The entrance vestibule contains two two-light Tudor Gothic glazed screens opposite the entrance. Double panelled half-lit doors are positioned to the right and left of the screen, with similar doors in the side walls leading to the stairs. The open-well stairs have open arcaded balustrades.

The lofty and spacious interior of the main chapel has a six-bay hammerbeam roof. The bay opposite the transepts is wider; the brackets and arched braces are cusped on their upper sides, with crown posts and a boarded underside. Transverse arches with openwork spandrels span between the hammerbeams. The transepts have two-centred arches with one order of ringed nook shafts and foliage capitals. The transept windows have hood moulds with foliage stops; the south transept window is blind below the transom.

The chancel arch has three orders of ringed shafts with foliage capitals, a two-centred arch and hood mould with crowned heads to the stops. A west gallery is supported on two cast iron columns with foliage capitals, cast by Walter Macfarlane & Co of Glasgow. The gallery front has blind cusped arcading.

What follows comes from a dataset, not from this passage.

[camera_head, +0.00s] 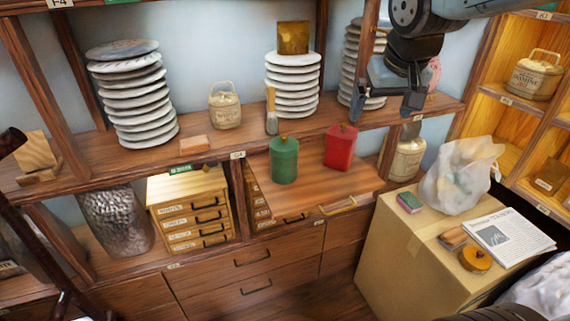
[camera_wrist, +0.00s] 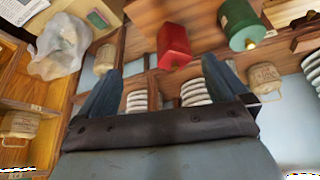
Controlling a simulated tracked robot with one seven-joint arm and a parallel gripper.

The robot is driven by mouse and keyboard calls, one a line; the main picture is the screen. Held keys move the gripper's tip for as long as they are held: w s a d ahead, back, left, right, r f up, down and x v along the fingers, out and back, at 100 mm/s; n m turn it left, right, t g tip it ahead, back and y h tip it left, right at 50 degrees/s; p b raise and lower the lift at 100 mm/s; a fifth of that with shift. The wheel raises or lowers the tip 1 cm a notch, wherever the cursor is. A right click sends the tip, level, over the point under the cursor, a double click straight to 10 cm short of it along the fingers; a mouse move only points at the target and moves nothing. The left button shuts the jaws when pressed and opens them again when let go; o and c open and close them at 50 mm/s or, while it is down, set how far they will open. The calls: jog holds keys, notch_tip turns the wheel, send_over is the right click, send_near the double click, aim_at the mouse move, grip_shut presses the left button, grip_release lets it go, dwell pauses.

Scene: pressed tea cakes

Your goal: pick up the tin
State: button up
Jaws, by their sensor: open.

The main pews have moulded ends. Choir stalls have poppy heads and moulded backs. The polygonal pulpit has two segmental-headed panels in each facet. The organ has blind arcaded panelling below the pipes.

The hall has a five-bay roof with diagonal braces on corbelled brackets. A reredos is partly concealed behind an inserted stage and comprises a two-centred arch with foliage stops. A west gallery has a panelled front incorporating open ironwork panels. A separate room beneath the gallery has porches to the outer sides.